For the first six months of their term, average attendance at full council meetings was 92 per cent; for the most recent six months it’s 78 per cent.
So my suggestion is that they vote themselves a sabbatical year off, for a deserved rest. Let the mayor and deputy mayor continue their civic and ceremonial duties, while the council officers and staff run the town for the year, guided by existing policies and working with whoever is willing to help.
The council’s employees are a pretty good bunch, with more to offer the town’s wellbeing than they’re currently allowed to give. Their potential effectiveness is weakened by councillors’ micro-management, by an excess of committees, by debate not always in command of the facts, and by confused decision-making.

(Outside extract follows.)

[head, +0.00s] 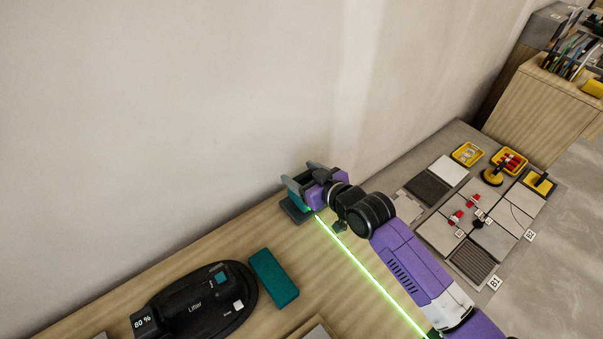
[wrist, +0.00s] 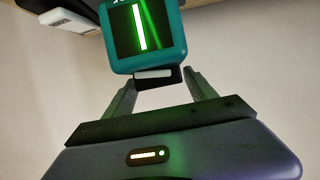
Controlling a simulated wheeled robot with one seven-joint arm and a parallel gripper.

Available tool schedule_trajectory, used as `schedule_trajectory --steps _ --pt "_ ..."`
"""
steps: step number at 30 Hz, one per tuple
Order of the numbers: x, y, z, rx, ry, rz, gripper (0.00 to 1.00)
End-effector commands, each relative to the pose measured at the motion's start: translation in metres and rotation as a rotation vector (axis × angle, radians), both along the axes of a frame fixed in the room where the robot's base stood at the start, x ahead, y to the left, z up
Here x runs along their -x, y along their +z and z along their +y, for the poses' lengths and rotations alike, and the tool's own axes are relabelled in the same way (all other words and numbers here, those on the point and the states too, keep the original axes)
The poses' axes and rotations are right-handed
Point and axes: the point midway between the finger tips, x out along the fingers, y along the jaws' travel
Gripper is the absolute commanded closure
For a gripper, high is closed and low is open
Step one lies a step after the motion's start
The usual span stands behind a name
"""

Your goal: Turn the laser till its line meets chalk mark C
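The laser (head: 297,197) is a small teal unit on a dark base on the wooden bench, near the wall. My gripper (head: 303,174) is at it, one finger on either side. In the wrist view the laser (wrist: 180,55) shows its dark window with a bright green bar. My gripper's fingertips (wrist: 160,80) stand apart beside its dark lower part; whether they press on it is unclear. A bright green laser line (head: 370,272) runs from the laser down and right along the bench, passing under my arm. I cannot make out chalk mark C; my arm hides part of the bench.
A black device reading "80 %" (head: 200,302) and a teal block (head: 274,277) lie on the bench at lower left. Tiles (head: 493,240), yellow trays (head: 467,154) and small label cards (head: 495,283) are at right. The wall rises close behind the laser.

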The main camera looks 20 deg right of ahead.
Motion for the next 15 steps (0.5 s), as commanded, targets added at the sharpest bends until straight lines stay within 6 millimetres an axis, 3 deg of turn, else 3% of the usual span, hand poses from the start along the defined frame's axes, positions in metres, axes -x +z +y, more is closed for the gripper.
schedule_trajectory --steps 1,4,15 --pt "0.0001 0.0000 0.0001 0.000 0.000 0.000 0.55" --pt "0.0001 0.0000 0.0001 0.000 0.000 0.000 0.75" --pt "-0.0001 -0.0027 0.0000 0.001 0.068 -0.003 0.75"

Senior officers are diverted into calming and refereeing overwrought councillors, taking legal advice and drawing up codes of conduct. Staff time is consumed preparing too many agendas and reports (often inadequately read and understood), attending evening meetings, then trying to make sense for the minutes of what’s gone on.
Why not give the staff their heads for a year, free from muddled oversight, to show what they can achieve? Give them time to concentrate on turning talk into practical action, managing day-to-day town requirements smoothly, dealing with letters, emails and phone messages, and communicating with the public.

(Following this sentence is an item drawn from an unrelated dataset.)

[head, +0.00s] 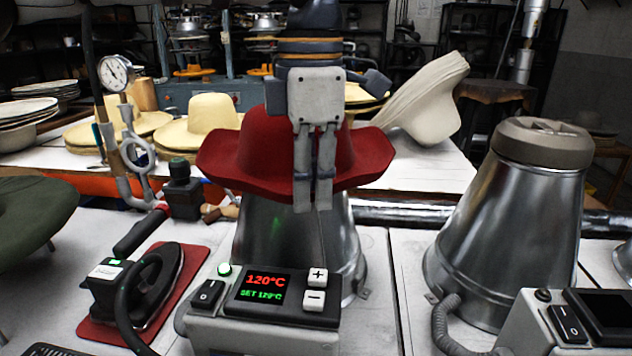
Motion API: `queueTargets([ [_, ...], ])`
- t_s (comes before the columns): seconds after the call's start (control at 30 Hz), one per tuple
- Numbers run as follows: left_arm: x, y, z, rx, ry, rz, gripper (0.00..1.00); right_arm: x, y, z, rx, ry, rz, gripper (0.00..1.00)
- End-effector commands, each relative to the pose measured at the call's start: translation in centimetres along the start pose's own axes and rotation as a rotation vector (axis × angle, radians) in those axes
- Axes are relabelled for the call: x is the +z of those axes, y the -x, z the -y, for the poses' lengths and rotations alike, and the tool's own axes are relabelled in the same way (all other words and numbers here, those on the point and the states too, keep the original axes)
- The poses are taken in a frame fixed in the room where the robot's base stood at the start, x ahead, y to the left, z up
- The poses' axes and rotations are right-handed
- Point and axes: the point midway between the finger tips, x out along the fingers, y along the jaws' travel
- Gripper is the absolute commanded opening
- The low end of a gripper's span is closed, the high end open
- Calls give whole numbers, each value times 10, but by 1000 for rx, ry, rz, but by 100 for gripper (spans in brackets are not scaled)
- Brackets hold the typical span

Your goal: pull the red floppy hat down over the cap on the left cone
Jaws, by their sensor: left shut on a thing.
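The red floppy hat (250,150) sits over the top of the left metal cone (338,240), brim roughly level and wavy. It hides the cap of that cone. My left gripper (314,200) comes down from above in front of the hat and is shut on its front brim. Its fingers hang just past the brim's lower edge. My right gripper is not in view.
The right cone (510,220) has its brown cap (545,143) bare. A control box (265,310) reading 120°C stands before the left cone. An iron (150,280) rests on a red mat at left. Straw hats and a pale hat (430,105) lie on the table behind.

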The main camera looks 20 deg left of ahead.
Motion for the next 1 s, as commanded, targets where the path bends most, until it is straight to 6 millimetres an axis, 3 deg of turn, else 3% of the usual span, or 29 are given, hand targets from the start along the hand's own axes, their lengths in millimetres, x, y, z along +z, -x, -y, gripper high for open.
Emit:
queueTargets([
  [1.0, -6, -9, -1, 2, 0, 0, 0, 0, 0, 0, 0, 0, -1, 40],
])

Naturally, they would want, and the town would need, fresh democratic links for this exceptional year. We’d all benefit from a reduction in the council’s present isolation - symbolised by the fact that, in contravention of its own policy, the background papers to meetings are suppressed from its website while those in the library cover just 16 of the last year’s 51 main open council meetings.

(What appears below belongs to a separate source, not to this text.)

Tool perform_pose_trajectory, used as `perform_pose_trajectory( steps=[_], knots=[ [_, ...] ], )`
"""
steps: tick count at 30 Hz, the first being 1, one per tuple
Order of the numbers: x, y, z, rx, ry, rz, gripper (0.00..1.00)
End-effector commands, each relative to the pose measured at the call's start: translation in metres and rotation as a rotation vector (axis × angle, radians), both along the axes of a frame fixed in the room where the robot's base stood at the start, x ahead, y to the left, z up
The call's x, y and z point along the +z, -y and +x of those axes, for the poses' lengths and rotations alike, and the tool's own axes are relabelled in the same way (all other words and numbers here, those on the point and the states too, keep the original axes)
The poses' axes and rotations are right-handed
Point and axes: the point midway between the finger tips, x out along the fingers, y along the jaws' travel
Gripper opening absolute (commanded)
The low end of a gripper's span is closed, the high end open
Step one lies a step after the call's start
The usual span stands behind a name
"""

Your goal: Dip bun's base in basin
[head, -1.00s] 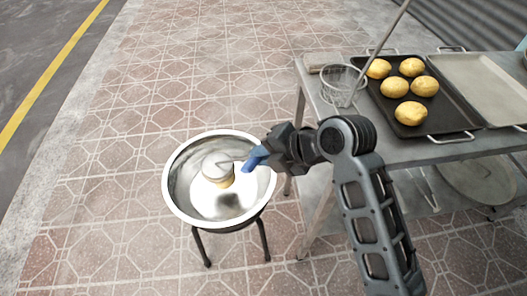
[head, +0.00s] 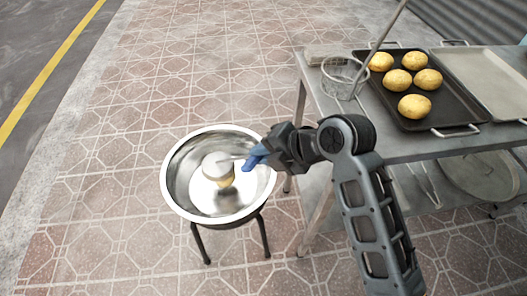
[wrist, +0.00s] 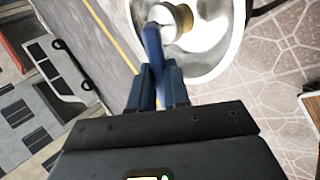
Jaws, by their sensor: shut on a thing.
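The basin (head: 184,168) is a round metal bowl with a pale rim on a dark-legged stand, with a bright white patch at its bottom. Over its inside is a roundish thing (head: 217,166), whitish-grey on top and tan underneath, which looks like the bun in a holder. In the wrist view my blue-fingered gripper (wrist: 158,90) is shut on a blue handle (wrist: 153,45) that reaches toward the tan and white thing (wrist: 179,20). Whether the base touches the basin's contents cannot be told.
A metal table (head: 375,140) stands right of the basin. On it are a dark tray (head: 450,115) with several yellow buns (head: 414,106), a light empty tray (head: 490,80) and a wire strainer (head: 342,80). Tiled floor lies clear to the left.

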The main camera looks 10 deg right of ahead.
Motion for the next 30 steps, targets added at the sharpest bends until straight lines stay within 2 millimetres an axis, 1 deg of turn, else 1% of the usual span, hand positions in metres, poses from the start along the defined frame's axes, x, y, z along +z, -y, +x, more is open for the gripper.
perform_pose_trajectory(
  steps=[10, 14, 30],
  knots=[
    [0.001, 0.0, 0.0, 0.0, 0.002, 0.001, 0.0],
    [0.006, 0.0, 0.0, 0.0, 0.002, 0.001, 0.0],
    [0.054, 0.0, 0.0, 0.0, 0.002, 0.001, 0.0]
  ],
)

Woeful at welcoming free help
How about a quarterly, rather than annual, town meeting with senior officers, chaired by the mayor? How about welcoming free help and advice from citizens and voluntary groups, something at which the present council is woeful? How about sharing ideas on important issues through imaginative use of the council website and newsletters, the local press, email - even (responsibly) social media?
Come to think of it, why shouldn’t such things happen in normal years? Too difficult? Greek city states, two-and-a-half millennia ago, managed strong public engagement with larger populations than Lyme and none of our modern electronic media.
And the benefits, beyond a year of grown-up, efficient management? It would break the cycle of low expectation, cynicism and lack of interest within the town. A higher calibre council could then make a fresh start with crisp, efficient and cost-effective ways of doing business. Aware that the town had been well-run without them, the incoming councillors might be readier to foster staff initiative and responsibility.
Councillors could focus on their proper roles. They could lead, inspire, support and pull together the stimulating variety of Lyme organisations, making the community more than the sum of its parts. They could stand back to see “the big picture”, talking with and listening to residents and visitors in the course of developing policies essential for the town’s future.
They could monitor (not manage - that’s the town clerk’s job) the work of staff and volunteers in a co-operative spirit. They could liaise energetically with neighbouring parishes and other tiers of local government - not scoring cheap political points off them but reducing confusing and costly overlaps while increasing shared action.
Such a town council, replacing morose aloofness with cheerful engagement, could reinvigorate interest in and support for its activities, restore the optimistic joie de vivre which Lyme intrinsically possesses, and prove a worthy embodiment of the town it serves.
And such a council would be better placed to face the changes in local government that will, eventually, occur; for the present three-level pattern of county, district and town/parish cannot for ever continue its expensively wasteful way.
Of course, there’s no chance of this temporary proposal being adopted. But it could be a revealing thought-experiment. And old men are allowed to dream…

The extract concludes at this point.